◆ Exercise task:
Don't include pictures. Quote the lines below from the first through the line that contains "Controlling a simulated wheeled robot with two".
__________
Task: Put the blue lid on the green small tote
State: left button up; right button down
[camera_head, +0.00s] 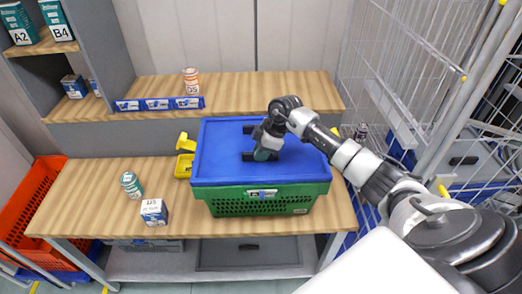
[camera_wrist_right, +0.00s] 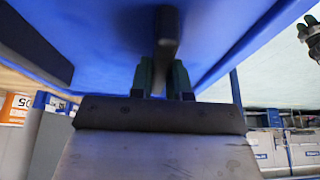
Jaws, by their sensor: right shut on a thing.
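The green small tote (camera_head: 275,206) stands on the wooden table. The blue lid (camera_head: 222,160) lies over the tote's top in the head view, and its outline roughly matches the tote. I cannot tell whether it is fully seated. My right gripper (camera_head: 259,152) is over the middle of the lid, shut on a dark handle of it. In the right wrist view the lid (camera_wrist_right: 235,30) fills the top, and the gripper's fingers (camera_wrist_right: 161,75) close around the dark handle.
A teal can (camera_head: 131,185) and a white-blue box (camera_head: 154,212) stand on the table left of the tote. A yellow item (camera_head: 185,157) sits beside the lid. A shelf (camera_head: 230,92) is behind. A wire cage (camera_head: 395,60) stands right. An orange tote (camera_head: 32,205) is at left.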

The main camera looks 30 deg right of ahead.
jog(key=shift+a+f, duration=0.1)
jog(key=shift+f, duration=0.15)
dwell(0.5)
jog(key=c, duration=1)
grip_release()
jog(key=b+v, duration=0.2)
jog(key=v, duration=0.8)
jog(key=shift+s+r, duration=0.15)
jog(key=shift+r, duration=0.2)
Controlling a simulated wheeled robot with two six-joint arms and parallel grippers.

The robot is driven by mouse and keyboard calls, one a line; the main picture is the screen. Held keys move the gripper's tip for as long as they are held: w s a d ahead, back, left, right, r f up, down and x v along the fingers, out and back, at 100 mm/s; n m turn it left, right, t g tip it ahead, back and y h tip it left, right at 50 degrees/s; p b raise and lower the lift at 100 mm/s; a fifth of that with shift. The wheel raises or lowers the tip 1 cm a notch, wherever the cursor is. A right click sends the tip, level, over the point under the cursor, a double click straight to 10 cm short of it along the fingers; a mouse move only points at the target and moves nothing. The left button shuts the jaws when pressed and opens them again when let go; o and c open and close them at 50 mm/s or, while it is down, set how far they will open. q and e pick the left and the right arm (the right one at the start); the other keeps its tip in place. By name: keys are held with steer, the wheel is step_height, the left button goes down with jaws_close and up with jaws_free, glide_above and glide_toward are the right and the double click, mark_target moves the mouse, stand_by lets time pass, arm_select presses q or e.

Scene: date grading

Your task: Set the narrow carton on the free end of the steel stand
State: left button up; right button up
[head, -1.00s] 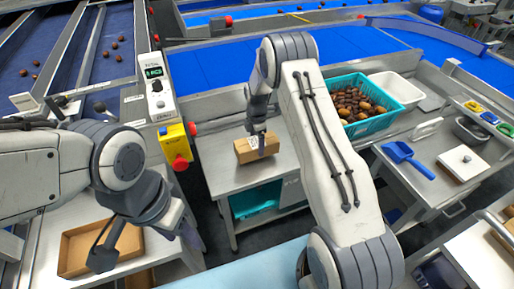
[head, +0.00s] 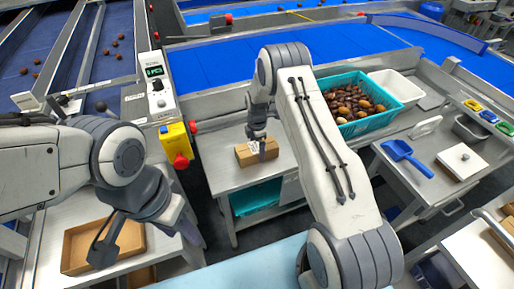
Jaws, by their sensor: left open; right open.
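The narrow carton (head: 270,154), a small closed brown box with a white label, sits on the steel stand (head: 222,176), on the stand's near-left part. My right gripper (head: 257,146) is just above and behind the carton; its jaws are open, and small gaps at the fingertips are hard to see. My right arm hides part of the stand to the right. My left gripper (head: 104,244) is open over an open brown tray-like box (head: 78,240) on the left table and holds nothing visible.
A teal crate of dates (head: 358,129) and a white bin (head: 400,88) stand behind right. A blue scoop (head: 408,157) lies on the right table. A yellow switch box (head: 176,143) with red buttons stands left of the stand. Blue conveyors run behind.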

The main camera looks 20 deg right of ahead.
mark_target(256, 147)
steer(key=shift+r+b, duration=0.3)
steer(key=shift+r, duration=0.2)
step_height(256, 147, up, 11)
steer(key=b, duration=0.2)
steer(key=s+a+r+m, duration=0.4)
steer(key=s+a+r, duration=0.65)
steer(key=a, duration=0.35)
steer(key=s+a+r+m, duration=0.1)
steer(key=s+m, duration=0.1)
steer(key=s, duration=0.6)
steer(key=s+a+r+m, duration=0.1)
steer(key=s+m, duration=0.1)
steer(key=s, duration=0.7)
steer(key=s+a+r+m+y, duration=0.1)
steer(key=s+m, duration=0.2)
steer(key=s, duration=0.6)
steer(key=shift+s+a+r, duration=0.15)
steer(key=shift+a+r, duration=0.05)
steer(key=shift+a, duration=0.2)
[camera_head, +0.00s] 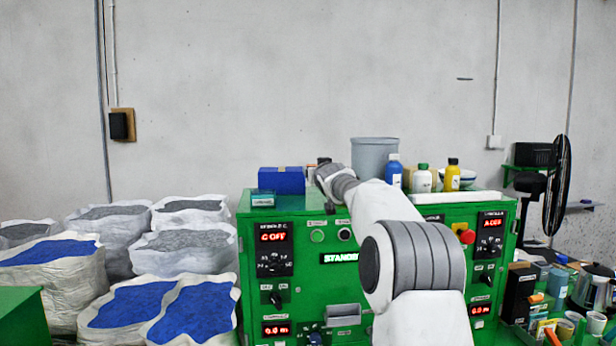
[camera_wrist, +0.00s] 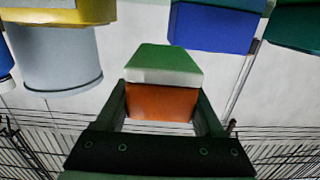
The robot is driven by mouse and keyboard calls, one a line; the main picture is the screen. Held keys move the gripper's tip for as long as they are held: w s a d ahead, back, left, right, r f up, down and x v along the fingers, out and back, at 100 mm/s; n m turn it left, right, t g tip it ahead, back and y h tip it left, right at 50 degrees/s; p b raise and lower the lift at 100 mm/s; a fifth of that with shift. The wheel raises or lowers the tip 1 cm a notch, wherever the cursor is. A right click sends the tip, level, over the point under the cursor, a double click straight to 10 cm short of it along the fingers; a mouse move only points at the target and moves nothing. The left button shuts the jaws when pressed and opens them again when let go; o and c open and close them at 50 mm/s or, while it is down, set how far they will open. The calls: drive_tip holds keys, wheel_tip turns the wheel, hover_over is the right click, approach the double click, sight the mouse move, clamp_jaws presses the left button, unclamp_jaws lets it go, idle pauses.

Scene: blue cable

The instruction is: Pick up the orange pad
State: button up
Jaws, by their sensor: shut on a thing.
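The orange pad (camera_wrist: 160,103) sits between the two fingers of my gripper (camera_wrist: 162,92) in the wrist view. The fingers are shut on its sides. A white band and a green face (camera_wrist: 163,58) show directly above the orange face in that picture; I cannot tell whether they belong to the pad. In the head view my arm reaches over the green machine (camera_head: 340,285), and its wrist hides the gripper and the pad.
A blue box (camera_head: 281,180) and a small teal box (camera_head: 262,200) stand left of my wrist on the machine top. A grey bucket (camera_head: 374,156) and several bottles, one yellow (camera_head: 452,175), stand to the right. Sacks of blue granules (camera_head: 125,304) stand on the left.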

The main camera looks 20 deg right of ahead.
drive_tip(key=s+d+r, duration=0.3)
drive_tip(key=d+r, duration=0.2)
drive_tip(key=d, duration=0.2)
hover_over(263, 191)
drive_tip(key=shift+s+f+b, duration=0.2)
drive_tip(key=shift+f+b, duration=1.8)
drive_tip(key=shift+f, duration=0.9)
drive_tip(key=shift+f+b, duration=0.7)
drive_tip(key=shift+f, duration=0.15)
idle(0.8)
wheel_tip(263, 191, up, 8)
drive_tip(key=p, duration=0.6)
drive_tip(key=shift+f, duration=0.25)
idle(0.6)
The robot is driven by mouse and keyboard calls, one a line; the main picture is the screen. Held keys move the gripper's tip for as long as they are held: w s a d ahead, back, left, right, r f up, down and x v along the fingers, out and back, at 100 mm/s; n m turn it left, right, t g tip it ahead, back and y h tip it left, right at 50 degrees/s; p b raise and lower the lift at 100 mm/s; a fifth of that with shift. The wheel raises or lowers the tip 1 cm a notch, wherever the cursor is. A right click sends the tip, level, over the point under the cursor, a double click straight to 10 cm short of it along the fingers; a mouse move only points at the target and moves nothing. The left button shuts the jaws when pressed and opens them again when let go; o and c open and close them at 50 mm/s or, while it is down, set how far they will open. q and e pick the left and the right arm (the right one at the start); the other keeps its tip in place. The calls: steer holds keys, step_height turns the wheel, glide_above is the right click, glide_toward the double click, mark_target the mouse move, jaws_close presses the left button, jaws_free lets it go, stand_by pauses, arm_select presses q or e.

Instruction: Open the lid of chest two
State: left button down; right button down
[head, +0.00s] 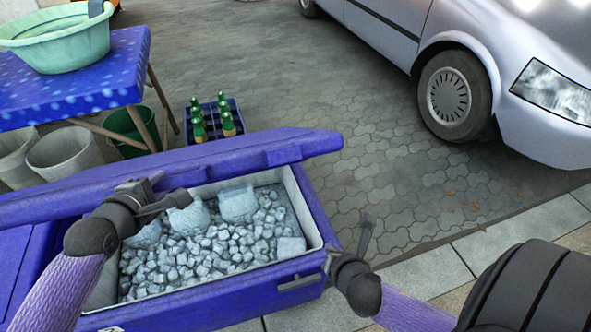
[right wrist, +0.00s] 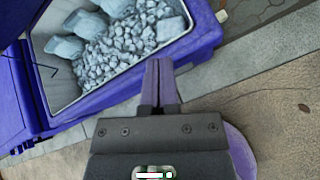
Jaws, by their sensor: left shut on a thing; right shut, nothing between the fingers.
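A blue chest (head: 250,304) stands in front of me, its lid (head: 235,157) raised and tilted along the far side. My right gripper (head: 366,232) is shut and empty just outside the chest's right corner. In the right wrist view its fingers (right wrist: 158,72) are together, beside the chest wall (right wrist: 120,97).
Another blue chest surface (head: 22,258) lies at the left. Behind stand a blue-covered table (head: 100,95) with a green basin (head: 60,45), buckets (head: 62,150) and a bottle crate (head: 212,125). A silver car (head: 420,35) is at the back right. Paving right of the chest is clear.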

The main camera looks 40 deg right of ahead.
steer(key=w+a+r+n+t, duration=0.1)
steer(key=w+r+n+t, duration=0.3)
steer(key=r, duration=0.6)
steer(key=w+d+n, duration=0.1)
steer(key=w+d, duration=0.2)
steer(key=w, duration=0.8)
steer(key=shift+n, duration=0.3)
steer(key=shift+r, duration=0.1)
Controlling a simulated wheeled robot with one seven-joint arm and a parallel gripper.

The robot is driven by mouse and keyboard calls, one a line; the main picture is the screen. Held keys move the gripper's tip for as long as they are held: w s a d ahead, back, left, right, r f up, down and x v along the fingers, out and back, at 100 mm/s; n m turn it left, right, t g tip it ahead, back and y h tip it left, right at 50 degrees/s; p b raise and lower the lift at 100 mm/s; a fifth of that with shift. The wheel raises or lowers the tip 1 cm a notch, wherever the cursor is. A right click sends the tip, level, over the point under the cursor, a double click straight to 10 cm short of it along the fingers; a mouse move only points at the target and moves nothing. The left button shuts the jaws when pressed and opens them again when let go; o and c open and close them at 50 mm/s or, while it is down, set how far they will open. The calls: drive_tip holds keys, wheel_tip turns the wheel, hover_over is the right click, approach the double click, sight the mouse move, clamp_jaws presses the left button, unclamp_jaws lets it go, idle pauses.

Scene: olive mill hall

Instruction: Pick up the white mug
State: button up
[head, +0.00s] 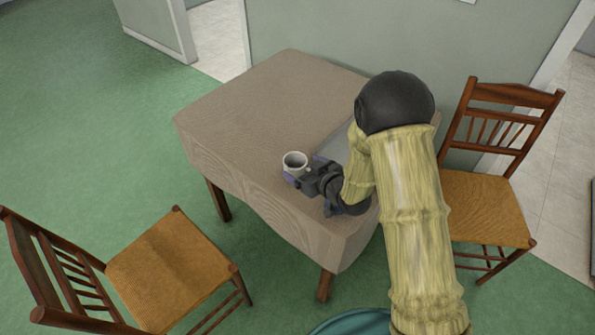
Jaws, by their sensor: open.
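The white mug (294,159) stands upright on the table (240,110), near its front edge. Its open rim faces up and its lower right side is partly hidden by my gripper. My gripper (303,171) is open beside the mug, reaching in from the right. One fingertip shows at the mug's lower left and the other to its right. I cannot tell whether the fingers touch the mug.
A wooden chair (172,266) stands at the front left and another (487,208) to the right of the table. The table's left and back parts are clear. A wall (320,40) runs behind the table. A teal rounded thing (352,322) shows at the bottom edge.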

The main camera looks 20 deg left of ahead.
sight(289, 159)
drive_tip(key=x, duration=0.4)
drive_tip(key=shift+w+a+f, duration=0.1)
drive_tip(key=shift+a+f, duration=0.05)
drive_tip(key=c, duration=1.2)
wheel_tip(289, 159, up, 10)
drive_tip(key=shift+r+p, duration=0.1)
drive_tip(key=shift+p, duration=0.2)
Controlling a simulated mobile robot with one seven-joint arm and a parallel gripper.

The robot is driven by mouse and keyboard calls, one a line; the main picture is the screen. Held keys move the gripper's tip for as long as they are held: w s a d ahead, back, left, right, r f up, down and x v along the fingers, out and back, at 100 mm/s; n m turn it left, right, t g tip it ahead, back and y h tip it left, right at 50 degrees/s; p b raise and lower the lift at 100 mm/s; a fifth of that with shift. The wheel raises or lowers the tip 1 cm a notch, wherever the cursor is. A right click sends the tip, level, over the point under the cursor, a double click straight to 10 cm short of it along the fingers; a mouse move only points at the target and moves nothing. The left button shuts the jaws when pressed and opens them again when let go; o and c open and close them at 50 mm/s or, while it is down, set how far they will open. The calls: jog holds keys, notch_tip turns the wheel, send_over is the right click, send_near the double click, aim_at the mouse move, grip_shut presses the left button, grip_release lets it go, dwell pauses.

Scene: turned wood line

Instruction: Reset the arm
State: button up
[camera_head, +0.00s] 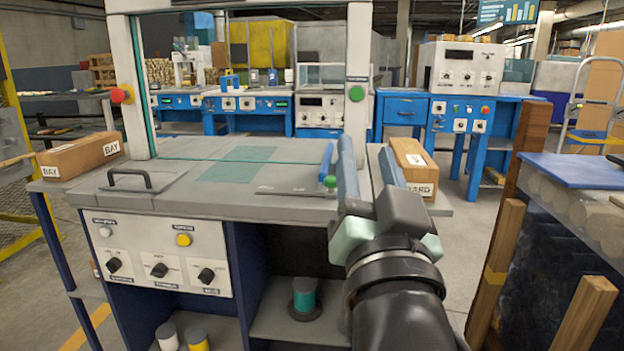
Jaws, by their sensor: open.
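My gripper (367,152) shows in the head view at right of centre, at the end of my dark arm that comes up from the bottom edge. Its two blue-grey fingers stand apart and point away from me. Nothing shows between them. The gripper appears over the right part of the grey worktop (190,200); its height above the top is hard to tell. A slim blue item (326,160) with a green knob (330,182) appears just left of the left finger. My wrist and arm hide part of the bench's right front.
A cardboard box (412,168) sits close right of the fingers, another (82,155) at the left. A white frame with a red button (121,95) and a green button (356,94) rises from the bench. Wooden posts (500,240) stand right. Open floor lies behind, right.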

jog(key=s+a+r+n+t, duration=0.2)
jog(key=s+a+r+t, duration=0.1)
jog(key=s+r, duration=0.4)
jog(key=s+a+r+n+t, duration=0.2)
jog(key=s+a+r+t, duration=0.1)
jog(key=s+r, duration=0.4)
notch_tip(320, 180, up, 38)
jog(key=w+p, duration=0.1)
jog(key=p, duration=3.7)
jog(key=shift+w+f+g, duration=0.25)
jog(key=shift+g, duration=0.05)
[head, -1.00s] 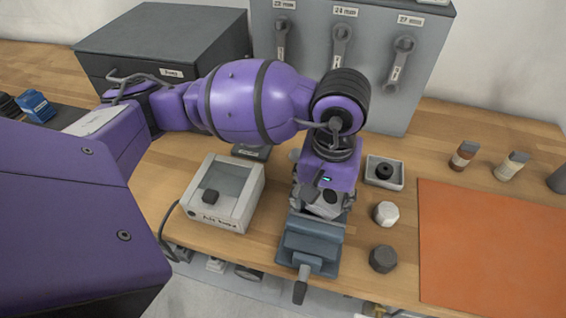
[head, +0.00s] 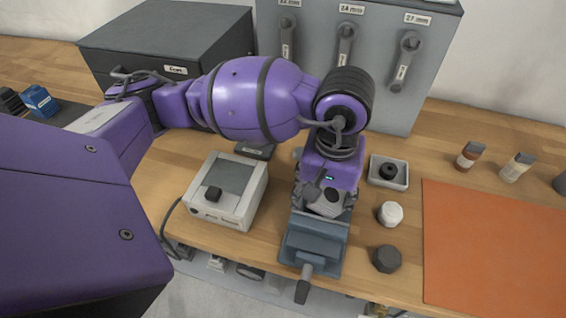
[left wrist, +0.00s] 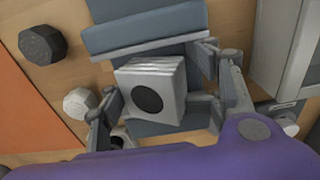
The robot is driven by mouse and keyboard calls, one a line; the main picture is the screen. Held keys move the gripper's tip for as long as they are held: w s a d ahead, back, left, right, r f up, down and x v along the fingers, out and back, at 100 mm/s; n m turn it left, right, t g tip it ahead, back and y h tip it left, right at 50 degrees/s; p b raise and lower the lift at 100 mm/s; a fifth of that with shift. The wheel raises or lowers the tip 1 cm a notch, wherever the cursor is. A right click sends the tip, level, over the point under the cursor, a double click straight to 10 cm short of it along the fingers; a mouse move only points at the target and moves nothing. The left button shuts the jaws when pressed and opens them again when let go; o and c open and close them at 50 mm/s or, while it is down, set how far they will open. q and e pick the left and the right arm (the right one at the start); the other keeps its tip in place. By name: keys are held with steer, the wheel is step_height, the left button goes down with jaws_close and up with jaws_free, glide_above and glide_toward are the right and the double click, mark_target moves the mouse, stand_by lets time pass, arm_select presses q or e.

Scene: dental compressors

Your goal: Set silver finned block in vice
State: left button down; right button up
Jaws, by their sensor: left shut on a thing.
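The silver finned block (left wrist: 152,92) shows in the left wrist view as a pale squarish block with ridged edges and a dark round spot on its face. My left gripper (left wrist: 165,88) is shut on it, one finger to each side. In the head view my left gripper (head: 324,200) points down at the rear part of the blue-grey vice (head: 313,243) and mostly hides the block. The vice also shows in the left wrist view (left wrist: 145,22), with a pale jaw edge beside the block. Whether the block touches the vice I cannot tell. My right gripper is out of view.
A grey box with a dark window (head: 228,192) stands left of the vice. A small tray (head: 388,171), a white knob (head: 390,214) and a dark knob (head: 387,259) are close on its right. An orange mat (head: 495,245) lies farther right.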

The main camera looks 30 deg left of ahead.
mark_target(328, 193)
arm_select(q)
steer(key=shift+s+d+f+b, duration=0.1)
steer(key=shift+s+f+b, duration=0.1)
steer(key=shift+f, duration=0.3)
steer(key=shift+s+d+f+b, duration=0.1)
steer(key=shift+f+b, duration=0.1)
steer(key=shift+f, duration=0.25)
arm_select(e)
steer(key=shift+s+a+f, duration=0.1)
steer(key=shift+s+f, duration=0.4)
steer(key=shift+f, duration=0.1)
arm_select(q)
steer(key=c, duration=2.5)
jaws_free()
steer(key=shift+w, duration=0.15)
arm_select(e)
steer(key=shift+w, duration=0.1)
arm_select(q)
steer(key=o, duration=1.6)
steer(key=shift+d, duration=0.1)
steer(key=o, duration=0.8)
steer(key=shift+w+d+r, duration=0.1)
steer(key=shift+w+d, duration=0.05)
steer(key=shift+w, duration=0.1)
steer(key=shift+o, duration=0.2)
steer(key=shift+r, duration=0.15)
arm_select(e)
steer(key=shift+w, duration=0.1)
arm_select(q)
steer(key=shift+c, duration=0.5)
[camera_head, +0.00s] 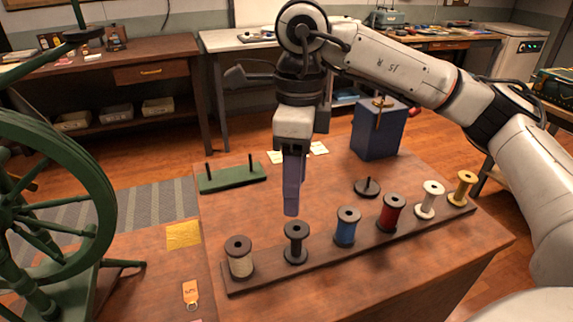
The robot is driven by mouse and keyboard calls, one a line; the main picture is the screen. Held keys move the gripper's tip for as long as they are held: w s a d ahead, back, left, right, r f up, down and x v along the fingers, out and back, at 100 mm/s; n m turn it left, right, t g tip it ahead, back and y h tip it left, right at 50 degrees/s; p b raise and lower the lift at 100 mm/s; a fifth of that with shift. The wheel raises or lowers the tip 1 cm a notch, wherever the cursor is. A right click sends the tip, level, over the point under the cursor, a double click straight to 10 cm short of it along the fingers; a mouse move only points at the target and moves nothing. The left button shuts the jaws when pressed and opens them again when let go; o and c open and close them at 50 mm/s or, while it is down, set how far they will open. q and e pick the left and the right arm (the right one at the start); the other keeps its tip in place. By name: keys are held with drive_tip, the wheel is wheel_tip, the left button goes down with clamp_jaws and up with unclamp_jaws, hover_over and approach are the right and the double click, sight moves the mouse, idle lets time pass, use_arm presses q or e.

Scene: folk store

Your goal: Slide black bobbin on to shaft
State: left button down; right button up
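The black bobbin (296,243) stands upright in the row on a long dark wooden rack (330,264), between a cream-wound bobbin (240,258) and a blue one (346,228). My right gripper (291,210) points down just above the black bobbin, apparently clear of it. Its fingers are seen edge-on, so their gap is hidden. Two upright thin shafts stand on a green base (232,179) at the table's back left. A small black disc with a short upright shaft (367,188) sits behind the rack. I cannot tell which shaft the task means. My left gripper is out of view.
Red (390,213), white (429,200) and yellow (463,189) bobbins fill the rack's right side. A blue box (378,131) stands at the back. A green spinning wheel (60,200) stands left. The tabletop between green base and rack is mostly clear.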

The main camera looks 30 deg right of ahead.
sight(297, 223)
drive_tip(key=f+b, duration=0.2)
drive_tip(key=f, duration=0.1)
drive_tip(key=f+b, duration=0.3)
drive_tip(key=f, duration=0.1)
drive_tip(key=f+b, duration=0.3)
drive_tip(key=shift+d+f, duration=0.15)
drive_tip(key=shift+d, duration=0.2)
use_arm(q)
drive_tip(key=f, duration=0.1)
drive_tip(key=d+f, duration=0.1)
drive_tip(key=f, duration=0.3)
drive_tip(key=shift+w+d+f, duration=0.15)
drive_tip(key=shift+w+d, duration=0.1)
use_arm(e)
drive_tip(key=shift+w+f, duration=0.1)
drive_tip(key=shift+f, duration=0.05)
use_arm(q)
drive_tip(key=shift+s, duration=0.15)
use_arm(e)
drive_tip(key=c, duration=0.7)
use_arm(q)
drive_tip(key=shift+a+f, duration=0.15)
__________
◆ Result for this exercise:
Task: Put the blue lid on the green small tote
State: left button up; right button down
[camera_head, +0.00s] 
[camera_wrist_right, +0.00s] 
Jaws, by their sensor: right shut on a thing.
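The green small tote (camera_head: 275,206) stands on the wooden table. The blue lid (camera_head: 222,160) lies over the tote's top in the head view, and its outline roughly matches the tote. I cannot tell whether it is fully seated. My right gripper (camera_head: 259,152) is over the middle of the lid, shut on a dark handle of it. In the right wrist view the lid (camera_wrist_right: 235,30) fills the top, and the gripper's fingers (camera_wrist_right: 161,75) close around the dark handle.
A teal can (camera_head: 131,185) and a white-blue box (camera_head: 154,212) stand on the table left of the tote. A yellow item (camera_head: 185,157) sits beside the lid. A shelf (camera_head: 230,92) is behind. A wire cage (camera_head: 395,60) stands right. An orange tote (camera_head: 32,205) is at left.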

The main camera looks 30 deg right of ahead.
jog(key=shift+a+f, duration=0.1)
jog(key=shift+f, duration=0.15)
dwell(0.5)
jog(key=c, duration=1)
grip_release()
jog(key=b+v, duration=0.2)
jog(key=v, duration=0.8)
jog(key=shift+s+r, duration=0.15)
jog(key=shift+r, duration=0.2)
Controlling a simulated wheeled robot with two six-joint arms and parallel grippers.

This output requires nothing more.